The Howard County school board made significant cuts from Superintendent Michael Martirano’s budget out of concern that the resources he says are necessary are beyond the county’s means. County Executive Calvin Ball says even the reduced request is “a big challenge … to fund without significantly raising taxes or cutting other critical services.”
The Harford County school board voted this week to add $5 million to Superintendent Sean Bulson’s spending proposal in an effort to restore some of the 179 educational positions he would have cut in an effort to balance the budget. Even if County Executive Barry Glassman approves it — no sure thing — more than 100 positions will be lost, meaning larger class sizes and fewer programs.
Carroll County’s school board just approved their first budget in more than 10 years that doesn't cut spending, but county commissioners have already expressed some skepticism about whether the county can afford both teacher raises and the 29 new positions Superintendent Steve Lockard requested. The system has lost 375 employees since fiscal 2008.
Anne Arundel County Superintendent George Arlotto believes the county needs to add 201 more teachers, plus additional social workers, guidance counselors, psychologists and special education assistants. School board members are expected to add even more to the budget for programs constituents requested during last year’s campaigns, and County Executive Steuart Pittman, who also campaigned on increasing education funding, is set to engage county residents in a conversation about spending priorities — and the possibility of new revenues. Accomplishing that may require an end-run around Arundel’s tax cap.
Most of the conversation about increased school funding that has accompanied the findings of the Kirwan Commission has centered on Baltimore City, and for good reason. Its needs are far more profound than any other jurisdiction — for example, it has nearly as many students in schools with extreme concentrations of poverty (more than 80 percent eligibility for free- and reduced-price meals) as the rest of the state put together. But the struggle to provide the adequate education Maryland’s constitution requires for all students isn’t just a Baltimore problem. Increasingly, the suburbs are having a hard time keeping up with their needs — and in some cases, notably Harford, they are at risk of regressing.

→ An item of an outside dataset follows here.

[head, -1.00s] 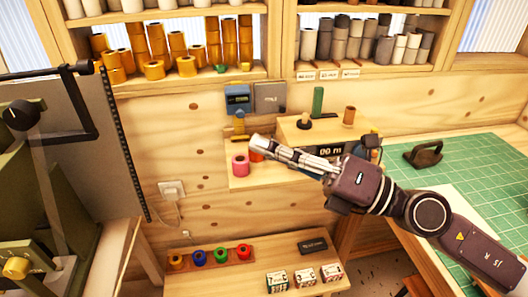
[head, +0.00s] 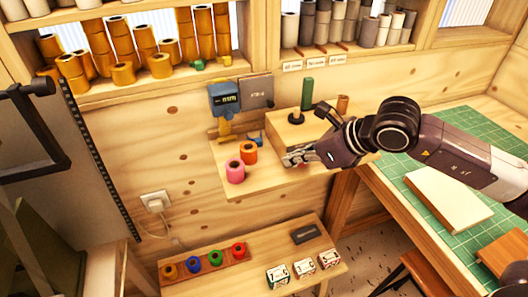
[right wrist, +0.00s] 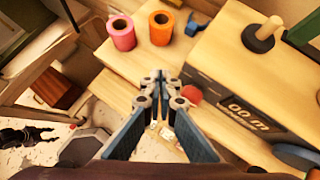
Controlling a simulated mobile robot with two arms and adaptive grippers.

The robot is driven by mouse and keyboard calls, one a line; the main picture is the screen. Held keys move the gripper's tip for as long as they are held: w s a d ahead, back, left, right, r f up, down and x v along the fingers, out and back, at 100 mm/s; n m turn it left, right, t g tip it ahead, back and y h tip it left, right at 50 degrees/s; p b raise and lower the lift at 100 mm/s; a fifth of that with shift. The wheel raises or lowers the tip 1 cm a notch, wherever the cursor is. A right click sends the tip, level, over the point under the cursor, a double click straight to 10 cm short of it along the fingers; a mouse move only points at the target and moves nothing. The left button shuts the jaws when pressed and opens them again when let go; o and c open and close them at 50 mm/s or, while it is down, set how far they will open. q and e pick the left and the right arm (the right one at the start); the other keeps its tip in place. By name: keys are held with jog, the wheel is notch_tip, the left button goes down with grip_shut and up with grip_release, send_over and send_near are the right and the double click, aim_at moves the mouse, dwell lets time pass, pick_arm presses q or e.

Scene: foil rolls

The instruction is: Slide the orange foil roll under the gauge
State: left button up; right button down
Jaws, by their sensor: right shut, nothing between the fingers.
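The orange foil roll (head: 248,152) stands upright on a small wooden shelf (head: 268,182), just behind a pink roll (head: 235,172). The blue gauge (head: 225,100) with a small display is mounted at the shelf's back left, behind the orange roll and apart from it. My right gripper (head: 290,158) is shut and empty, to the right of the orange roll and apart from it. In the right wrist view, the orange roll (right wrist: 161,28) and pink roll (right wrist: 121,33) stand beyond the shut fingertips (right wrist: 158,76). My left gripper is not in view.
A lower bench (head: 235,285) holds several coloured rolls. A green cutting mat (head: 470,120) lies at right.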

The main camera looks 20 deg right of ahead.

The General Assembly is working on taking some preliminary steps to implement the Kirwan recommendations even in advance of its finalization of new funding formulas, which is expected this fall. Among the goals for the year are increased support for special education students, grants to address concentrations of poverty, matching funds for teacher raises and start-up funding for an oversight board to provide accountability for the new spending. That means finding about $125 million more than Gov. Larry Hogan set aside for enhanced school funding in next year’s budget — not easy, but doable.
Things get much harder after that, though. Full implementation of Kirwan would mean an increase in education spending over current levels of $3.8 billion a year a decade from now, a tab that would be split between the state and local governments in a manner yet to be determined.
It should be clear by now that local governments’ capacity to support education is tapped out under current fiscal realities. The state is not in much better shape. Though Governor Hogan was able to balance his fiscal 2020 budget proposal with little difficulty, his budget department is predicting a nearly $6 billion gap between available revenues and projected spending over the subsequent four years.